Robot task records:
┏━━

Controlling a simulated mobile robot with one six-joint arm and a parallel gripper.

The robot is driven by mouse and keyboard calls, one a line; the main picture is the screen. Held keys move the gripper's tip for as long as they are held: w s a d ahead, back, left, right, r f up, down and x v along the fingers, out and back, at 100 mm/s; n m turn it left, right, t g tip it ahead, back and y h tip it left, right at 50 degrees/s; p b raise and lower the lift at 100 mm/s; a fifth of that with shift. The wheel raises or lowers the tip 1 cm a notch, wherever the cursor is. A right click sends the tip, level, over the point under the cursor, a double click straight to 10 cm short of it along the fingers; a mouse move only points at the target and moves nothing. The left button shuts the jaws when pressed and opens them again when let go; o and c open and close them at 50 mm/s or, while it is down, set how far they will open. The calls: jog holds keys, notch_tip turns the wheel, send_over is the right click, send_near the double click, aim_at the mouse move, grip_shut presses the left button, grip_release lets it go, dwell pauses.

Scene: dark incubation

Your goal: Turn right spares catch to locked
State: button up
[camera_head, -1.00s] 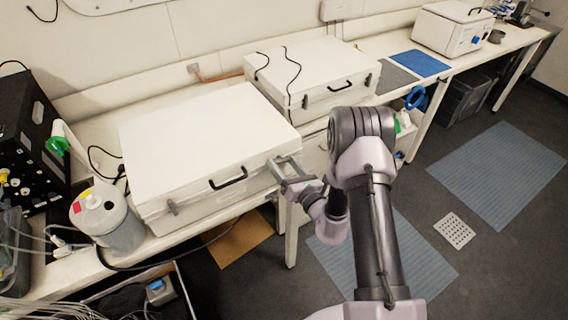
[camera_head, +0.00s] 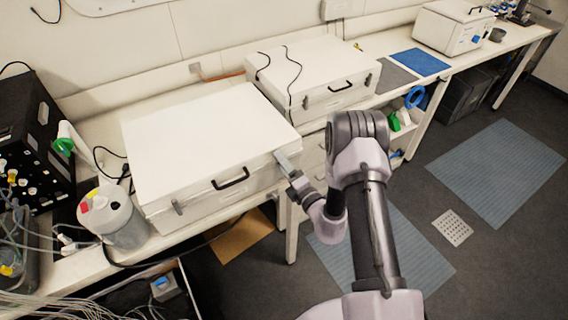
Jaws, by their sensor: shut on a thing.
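The nearer large white case (camera_head: 205,135) sits on the bench with its lid down. Its front has a dark handle (camera_head: 231,179) and a grey left catch (camera_head: 176,207). My gripper (camera_head: 283,161) is at the right end of that front, shut on the right catch. The fingers hide the catch, so I cannot tell how far it is turned. No label shows which case holds the spares.
A second white case (camera_head: 311,75) with its own handle and catches stands behind on the bench. A white jug (camera_head: 112,222) and a black rack (camera_head: 34,140) stand at left. A blue mat (camera_head: 418,62) lies farther along. Floor at right is mostly clear.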

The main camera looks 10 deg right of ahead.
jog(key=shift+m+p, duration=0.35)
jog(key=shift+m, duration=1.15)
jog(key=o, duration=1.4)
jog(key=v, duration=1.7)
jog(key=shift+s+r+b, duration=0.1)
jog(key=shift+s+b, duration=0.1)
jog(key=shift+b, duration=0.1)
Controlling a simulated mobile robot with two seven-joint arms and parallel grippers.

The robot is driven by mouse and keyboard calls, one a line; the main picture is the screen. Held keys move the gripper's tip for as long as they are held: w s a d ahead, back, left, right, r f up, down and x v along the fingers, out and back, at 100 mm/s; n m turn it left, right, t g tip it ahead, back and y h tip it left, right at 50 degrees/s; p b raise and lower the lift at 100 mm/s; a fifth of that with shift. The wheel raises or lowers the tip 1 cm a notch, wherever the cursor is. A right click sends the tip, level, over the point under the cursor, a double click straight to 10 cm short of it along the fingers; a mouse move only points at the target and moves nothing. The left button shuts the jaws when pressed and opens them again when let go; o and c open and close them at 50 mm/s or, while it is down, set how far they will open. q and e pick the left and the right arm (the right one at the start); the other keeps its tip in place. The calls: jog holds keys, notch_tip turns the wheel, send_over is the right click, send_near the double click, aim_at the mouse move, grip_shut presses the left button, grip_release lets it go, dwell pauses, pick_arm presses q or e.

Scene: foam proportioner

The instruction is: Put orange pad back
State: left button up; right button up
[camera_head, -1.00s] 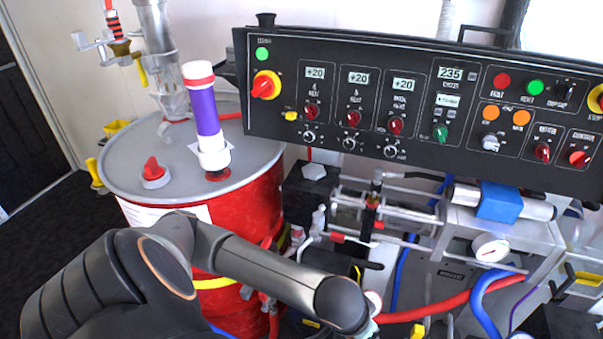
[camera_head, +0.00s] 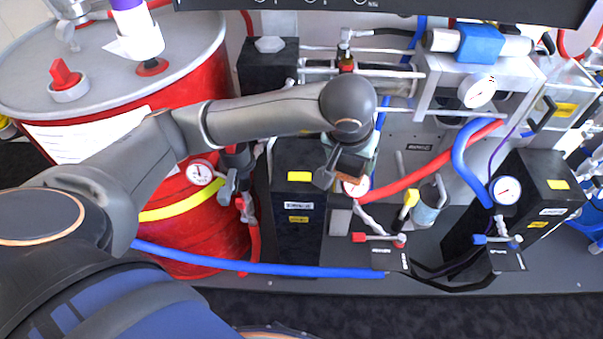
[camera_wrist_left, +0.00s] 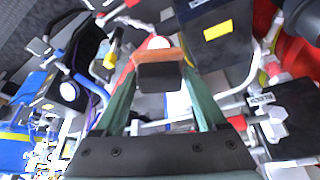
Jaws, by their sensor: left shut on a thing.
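My left gripper (camera_head: 345,172) is at the middle of the head view, in front of the machine, with its arm coming in from the left. In the left wrist view its two green fingers (camera_wrist_left: 160,82) are shut on the orange pad (camera_wrist_left: 158,54), a small block with an orange edge and a dark face. The pad shows only as a small brownish dark piece (camera_head: 349,163) in the head view, partly hidden by the wrist. My right gripper is in neither view.
A red drum (camera_head: 185,235) stands at the left. A black box (camera_head: 299,225) is just left of the gripper. A red hose (camera_head: 430,168), a blue hose (camera_head: 462,160) and gauges (camera_head: 507,190) lie to the right. The dark floor (camera_head: 450,315) in front is clear.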

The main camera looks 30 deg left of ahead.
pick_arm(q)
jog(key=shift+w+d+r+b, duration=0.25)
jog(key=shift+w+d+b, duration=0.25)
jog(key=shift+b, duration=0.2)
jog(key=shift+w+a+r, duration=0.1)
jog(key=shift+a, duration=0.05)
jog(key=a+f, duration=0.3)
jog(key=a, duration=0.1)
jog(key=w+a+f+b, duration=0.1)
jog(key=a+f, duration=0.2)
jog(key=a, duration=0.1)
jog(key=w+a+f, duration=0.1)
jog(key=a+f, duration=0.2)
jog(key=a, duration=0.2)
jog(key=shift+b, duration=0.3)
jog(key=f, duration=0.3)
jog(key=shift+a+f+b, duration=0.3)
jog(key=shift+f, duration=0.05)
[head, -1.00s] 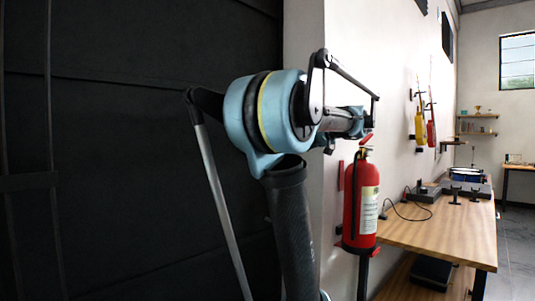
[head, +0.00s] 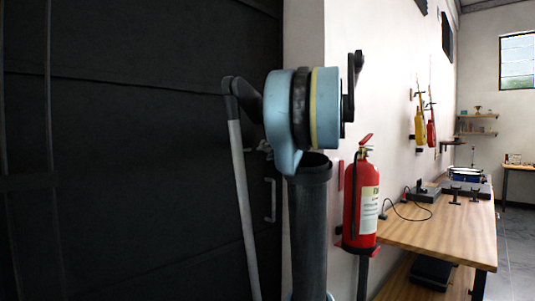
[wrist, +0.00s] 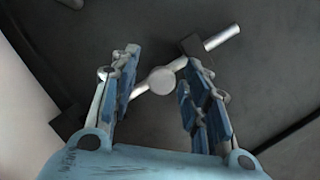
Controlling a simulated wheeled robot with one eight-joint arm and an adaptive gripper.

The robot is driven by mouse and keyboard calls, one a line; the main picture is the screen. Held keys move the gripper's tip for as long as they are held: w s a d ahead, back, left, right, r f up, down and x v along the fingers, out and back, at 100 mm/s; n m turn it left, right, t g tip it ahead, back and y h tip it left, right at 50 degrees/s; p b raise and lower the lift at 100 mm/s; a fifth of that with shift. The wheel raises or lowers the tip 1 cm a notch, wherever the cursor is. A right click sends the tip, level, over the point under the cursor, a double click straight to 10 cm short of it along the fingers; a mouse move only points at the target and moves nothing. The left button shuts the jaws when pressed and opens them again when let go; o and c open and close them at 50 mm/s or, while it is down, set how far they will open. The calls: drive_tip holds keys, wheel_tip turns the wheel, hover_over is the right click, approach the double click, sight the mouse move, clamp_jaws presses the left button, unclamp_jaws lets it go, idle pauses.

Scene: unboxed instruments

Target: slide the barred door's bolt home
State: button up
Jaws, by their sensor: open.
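The dark barred door (head: 130,170) fills the left of the head view. Its bolt (wrist: 222,38) is a pale metal rod lying slantwise across the wrist view, passing by a dark bracket (wrist: 193,47). A round knob (wrist: 161,80) sticks out from the rod towards the camera. A second dark block (wrist: 68,122) sits at lower left, near the door's edge; the rod's end near it is partly hidden by the left finger. My gripper (wrist: 161,58) is open, with its blue fingers on either side of the knob; contact cannot be told. In the head view my arm hides the gripper.
A pale handle (head: 271,200) stands on the door below the bolt. A white wall (head: 305,60) adjoins the door at right. A red fire extinguisher (head: 361,205) hangs beside my arm, with a wooden bench (head: 440,235) beyond it.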

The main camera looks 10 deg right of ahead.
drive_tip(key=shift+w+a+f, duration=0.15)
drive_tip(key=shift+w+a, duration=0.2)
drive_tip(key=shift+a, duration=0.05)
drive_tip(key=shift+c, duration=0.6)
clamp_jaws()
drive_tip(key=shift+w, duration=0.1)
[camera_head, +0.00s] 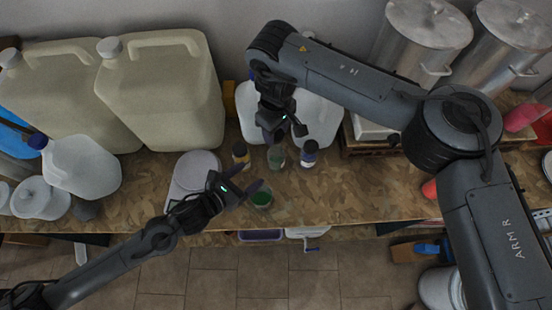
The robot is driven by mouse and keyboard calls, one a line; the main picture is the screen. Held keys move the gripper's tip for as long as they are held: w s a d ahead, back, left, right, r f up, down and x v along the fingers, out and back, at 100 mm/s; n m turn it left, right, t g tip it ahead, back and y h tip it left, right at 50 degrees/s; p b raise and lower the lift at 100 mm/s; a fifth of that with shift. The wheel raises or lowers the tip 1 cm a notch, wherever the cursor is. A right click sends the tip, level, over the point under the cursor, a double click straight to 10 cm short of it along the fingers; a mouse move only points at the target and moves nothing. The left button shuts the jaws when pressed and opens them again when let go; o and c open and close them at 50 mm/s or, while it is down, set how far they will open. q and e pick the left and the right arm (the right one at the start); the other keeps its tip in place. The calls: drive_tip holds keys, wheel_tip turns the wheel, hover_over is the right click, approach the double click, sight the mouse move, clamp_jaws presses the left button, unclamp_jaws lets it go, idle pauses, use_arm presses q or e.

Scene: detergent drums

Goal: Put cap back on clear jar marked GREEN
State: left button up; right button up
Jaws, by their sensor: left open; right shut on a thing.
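My right gripper (273,136) points down, shut on a small thing that is mostly hidden and cannot be made out. A second clear jar, with pale greenish contents (276,159), stands just below the right gripper in the picture. No loose cap can be made out.
White jugs (318,118) stand behind. Large canisters (165,95) and a round-topped scale (197,168) stand left. Bare bench lies right of the jars.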

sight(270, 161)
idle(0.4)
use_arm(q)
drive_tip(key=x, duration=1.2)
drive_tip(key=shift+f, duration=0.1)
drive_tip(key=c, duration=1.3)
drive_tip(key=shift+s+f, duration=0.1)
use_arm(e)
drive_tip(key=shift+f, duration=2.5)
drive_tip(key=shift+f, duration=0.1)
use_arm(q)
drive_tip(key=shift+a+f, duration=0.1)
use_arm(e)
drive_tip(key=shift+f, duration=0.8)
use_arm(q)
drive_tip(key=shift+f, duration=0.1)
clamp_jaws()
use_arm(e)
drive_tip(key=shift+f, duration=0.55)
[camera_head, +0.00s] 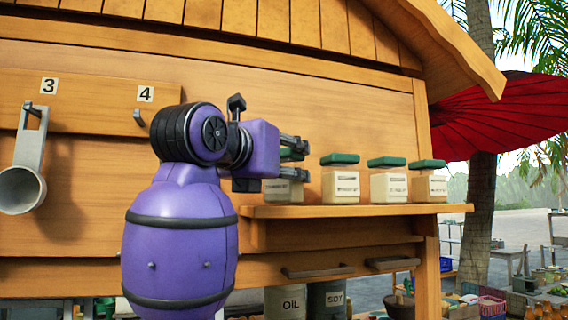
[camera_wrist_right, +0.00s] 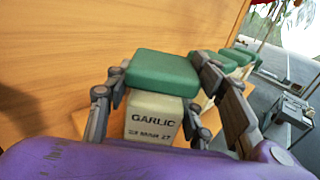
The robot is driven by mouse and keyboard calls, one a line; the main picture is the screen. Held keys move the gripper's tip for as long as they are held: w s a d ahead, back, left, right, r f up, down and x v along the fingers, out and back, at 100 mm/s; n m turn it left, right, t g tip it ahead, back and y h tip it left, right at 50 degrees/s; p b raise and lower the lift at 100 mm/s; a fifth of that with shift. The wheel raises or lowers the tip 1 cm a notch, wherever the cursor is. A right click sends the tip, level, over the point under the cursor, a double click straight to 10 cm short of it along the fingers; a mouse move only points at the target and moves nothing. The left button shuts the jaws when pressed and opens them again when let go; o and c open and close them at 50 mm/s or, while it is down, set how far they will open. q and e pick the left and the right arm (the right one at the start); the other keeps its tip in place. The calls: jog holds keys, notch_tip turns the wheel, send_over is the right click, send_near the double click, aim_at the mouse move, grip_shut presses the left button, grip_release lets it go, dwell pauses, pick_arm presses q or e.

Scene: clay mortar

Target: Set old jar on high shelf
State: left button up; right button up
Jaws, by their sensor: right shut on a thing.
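My right gripper (camera_head: 294,160) is at the left part of the shelf (camera_head: 350,211), its fingers closed around a pale jar with a green lid (camera_head: 283,190). In the right wrist view this jar (camera_wrist_right: 152,120) sits between the two fingers; its label reads GARLIC, with a date below that looks like 23 MAR 27. The jar looks upright. Its base is at shelf level; I cannot tell if it touches. The gripper covers part of it in the head view. My left gripper is not in view.
Three similar green-lidded jars (camera_head: 340,182), (camera_head: 388,183), (camera_head: 430,186) stand in a row on the shelf to the right. The wooden wall is close behind. A ladle (camera_head: 24,170) hangs at left under number 3. Containers marked OIL (camera_head: 288,303) and SOY (camera_head: 328,300) are below.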

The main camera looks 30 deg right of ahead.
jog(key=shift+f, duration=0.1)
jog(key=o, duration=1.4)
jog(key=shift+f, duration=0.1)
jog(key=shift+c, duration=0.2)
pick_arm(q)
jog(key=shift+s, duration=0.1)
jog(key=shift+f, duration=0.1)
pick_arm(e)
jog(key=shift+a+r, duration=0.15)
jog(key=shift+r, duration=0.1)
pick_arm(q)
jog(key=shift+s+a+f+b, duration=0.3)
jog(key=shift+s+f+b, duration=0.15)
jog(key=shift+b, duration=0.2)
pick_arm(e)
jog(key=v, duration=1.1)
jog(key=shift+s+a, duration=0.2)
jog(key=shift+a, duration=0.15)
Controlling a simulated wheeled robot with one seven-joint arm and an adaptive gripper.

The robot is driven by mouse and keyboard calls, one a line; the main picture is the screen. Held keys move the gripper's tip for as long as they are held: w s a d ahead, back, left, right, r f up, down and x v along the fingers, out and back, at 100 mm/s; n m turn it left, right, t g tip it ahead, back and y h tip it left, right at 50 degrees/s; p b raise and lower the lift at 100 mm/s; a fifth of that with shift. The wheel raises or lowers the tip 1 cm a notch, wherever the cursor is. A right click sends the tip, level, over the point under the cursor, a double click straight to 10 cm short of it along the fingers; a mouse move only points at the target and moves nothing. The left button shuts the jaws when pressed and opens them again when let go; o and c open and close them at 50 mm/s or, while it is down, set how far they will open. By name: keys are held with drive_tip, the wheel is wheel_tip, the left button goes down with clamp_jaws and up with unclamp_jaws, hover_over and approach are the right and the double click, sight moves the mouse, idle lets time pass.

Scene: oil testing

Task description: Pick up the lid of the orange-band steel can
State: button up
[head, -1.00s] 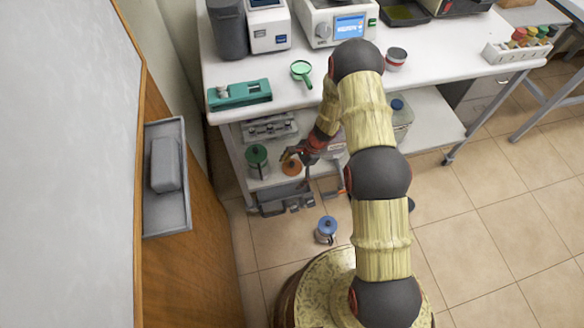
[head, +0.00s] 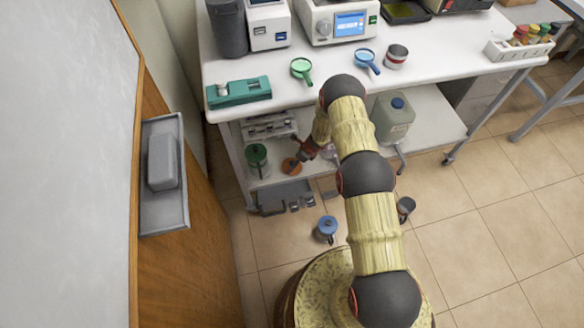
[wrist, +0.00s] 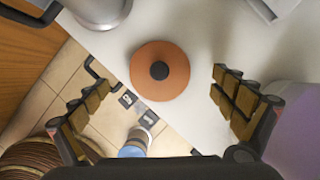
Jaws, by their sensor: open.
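The orange lid (wrist: 174,85) with a black centre knob shows from above in the wrist view, on the white lower shelf (wrist: 215,25). In the head view the orange lid (head: 290,167) shows beside a green-topped can (head: 257,163). The can body under the lid is hidden in the wrist view, and I cannot make it out in the head view. My gripper (wrist: 160,85) is open and empty, with a finger either side of the lid in the picture and apart from it. In the head view my gripper (head: 300,154) is over the lid's upper right edge.
A blue-topped can (head: 326,229) stands on the floor near the shelf's front. A dark-topped can (head: 405,207) is on the floor at right. The white bench top (head: 300,97) overhangs the shelf from above.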

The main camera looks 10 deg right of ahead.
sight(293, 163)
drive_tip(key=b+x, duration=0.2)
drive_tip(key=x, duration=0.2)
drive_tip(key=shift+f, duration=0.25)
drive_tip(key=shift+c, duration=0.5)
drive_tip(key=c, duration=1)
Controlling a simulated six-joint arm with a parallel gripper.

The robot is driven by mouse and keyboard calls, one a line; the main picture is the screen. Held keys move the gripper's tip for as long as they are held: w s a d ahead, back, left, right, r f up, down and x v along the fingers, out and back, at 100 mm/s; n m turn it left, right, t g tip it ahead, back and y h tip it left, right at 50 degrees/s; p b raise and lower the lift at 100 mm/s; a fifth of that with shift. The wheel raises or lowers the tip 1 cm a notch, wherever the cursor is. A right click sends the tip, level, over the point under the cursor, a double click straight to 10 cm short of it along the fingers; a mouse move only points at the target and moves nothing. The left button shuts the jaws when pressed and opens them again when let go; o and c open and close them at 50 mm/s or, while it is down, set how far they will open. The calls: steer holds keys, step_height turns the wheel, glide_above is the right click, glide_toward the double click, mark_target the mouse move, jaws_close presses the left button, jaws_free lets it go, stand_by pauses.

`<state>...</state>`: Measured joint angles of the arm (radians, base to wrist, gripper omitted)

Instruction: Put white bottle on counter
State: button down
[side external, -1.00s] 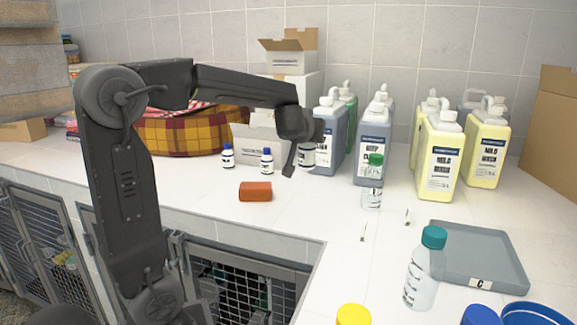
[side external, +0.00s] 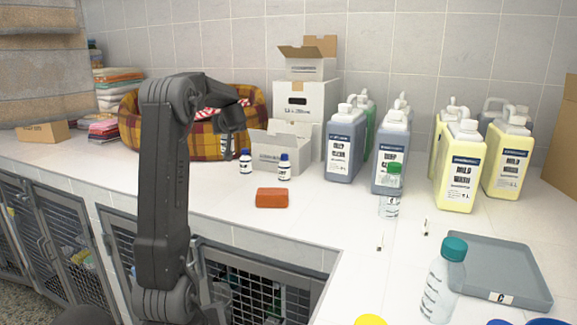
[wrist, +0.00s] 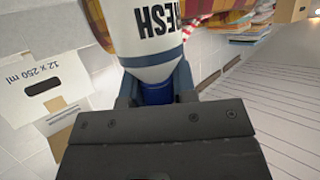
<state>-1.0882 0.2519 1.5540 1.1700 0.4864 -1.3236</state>
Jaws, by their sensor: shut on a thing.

┗━━

• _STATED GOAL_
Extract all lines that hold the word "Scene".

• _ANSWER BELOW_
Scene: dark incubation
Scene: foam proportioner
Scene: unboxed instruments
Scene: detergent drums
Scene: clay mortar
Scene: oil testing

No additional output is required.